I tried it by necessary condition for existence of solution i.e. $\int_R f(s)=0$, where I assume rectangle $R$ is with vertices $A,B,C$ and $D$ in clocking directions. Now $\int_{AB}\frac{ax^2}{7}dx+\int_{BC}5dy+\int_{CD}xdx+\int_{DA}ydy=0$. Which gives $\int_1^2\frac{ax^2}{7}dx+\int_1^25dy+\int_2^1xdx+\int_2^1ydy=0$, so that $\frac{a}{3}+5=0$ and hence $a=-15$ but answer is given $15$. Where I did mistake ? Thank you.
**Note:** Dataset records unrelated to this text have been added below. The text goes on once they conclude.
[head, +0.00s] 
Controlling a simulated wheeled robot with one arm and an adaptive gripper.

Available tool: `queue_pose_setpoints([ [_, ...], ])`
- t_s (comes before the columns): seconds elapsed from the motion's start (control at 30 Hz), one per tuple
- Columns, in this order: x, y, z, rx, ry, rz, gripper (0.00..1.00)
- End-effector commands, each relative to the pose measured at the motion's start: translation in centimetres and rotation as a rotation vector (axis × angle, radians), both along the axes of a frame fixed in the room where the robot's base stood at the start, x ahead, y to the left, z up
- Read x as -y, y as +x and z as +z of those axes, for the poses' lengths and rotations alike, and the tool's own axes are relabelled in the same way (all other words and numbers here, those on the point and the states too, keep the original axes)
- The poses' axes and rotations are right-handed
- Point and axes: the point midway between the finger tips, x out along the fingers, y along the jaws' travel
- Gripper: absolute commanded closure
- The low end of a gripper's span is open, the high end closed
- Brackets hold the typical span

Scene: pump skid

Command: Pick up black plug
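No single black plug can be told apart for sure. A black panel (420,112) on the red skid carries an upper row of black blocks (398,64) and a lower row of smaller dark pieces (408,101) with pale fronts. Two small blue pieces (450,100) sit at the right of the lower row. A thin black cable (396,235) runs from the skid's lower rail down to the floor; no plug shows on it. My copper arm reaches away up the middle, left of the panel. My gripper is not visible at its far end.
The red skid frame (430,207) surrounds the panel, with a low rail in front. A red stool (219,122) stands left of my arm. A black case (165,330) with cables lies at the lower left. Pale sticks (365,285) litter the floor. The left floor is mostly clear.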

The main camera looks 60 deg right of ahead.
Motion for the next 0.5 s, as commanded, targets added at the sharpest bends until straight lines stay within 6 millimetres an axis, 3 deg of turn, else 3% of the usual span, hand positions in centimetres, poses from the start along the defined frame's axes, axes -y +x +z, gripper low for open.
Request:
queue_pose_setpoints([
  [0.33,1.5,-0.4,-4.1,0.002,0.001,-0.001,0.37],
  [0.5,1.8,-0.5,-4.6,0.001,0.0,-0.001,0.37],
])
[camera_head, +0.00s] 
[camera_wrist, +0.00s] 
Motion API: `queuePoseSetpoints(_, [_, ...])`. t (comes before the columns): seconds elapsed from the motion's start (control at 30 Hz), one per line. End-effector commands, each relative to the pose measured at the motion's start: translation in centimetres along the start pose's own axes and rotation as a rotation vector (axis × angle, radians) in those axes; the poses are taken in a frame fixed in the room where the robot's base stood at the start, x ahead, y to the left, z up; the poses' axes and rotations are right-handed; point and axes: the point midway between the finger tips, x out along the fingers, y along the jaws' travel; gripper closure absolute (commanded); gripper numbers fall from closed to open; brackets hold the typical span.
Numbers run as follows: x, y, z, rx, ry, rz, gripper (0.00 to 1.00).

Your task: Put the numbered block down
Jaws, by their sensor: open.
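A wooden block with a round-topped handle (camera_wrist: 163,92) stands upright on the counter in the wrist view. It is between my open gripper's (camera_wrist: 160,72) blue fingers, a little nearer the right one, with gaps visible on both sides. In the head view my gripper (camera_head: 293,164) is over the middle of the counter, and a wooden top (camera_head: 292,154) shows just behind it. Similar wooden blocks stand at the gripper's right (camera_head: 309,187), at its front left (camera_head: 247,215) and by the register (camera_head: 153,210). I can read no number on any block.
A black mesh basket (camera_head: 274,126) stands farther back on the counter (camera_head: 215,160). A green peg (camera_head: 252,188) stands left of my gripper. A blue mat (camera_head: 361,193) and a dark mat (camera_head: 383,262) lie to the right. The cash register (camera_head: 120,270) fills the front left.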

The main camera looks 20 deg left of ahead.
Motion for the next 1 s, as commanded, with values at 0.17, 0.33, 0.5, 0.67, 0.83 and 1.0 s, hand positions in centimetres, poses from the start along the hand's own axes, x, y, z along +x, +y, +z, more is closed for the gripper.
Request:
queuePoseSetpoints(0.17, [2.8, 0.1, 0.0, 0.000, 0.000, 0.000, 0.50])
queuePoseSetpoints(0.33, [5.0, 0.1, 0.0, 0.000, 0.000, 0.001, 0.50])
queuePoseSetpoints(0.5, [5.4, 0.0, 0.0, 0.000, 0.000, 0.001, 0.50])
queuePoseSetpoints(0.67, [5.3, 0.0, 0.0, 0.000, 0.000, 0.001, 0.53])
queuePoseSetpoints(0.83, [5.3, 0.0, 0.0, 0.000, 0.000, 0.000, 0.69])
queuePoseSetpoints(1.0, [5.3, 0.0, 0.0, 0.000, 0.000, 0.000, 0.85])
You have to take care of the direction of the outward normal to the boundary. The integration of PDE which is $\Delta u=0$ on the domain $\Omega=[1,2]\times[1,2]$ gives using the divergence theorem: $$\int_{\partial\Omega}\nabla u\cdot n d\sigma=0$$ where $n$ is the outward normal to $\partial\Omega$. This normal is equal to $(0,-1)$ on $\{y=1\}$, to $(1,0)$ on $\{x=2\}$, to $(0,1)$ on $\{y=2\}$ and to $(-1,0)$ on $\{x=1\}$, thus your computation should rather be: $$\int_{AB}-\frac{ax^2}7 dx+\int_{BC} 5 dy+\int_{CD}xdx+\int_{DA} -y dy=0$$ which is $-\frac a3+5+\frac32-\frac32=0$ so that we find $a=15$.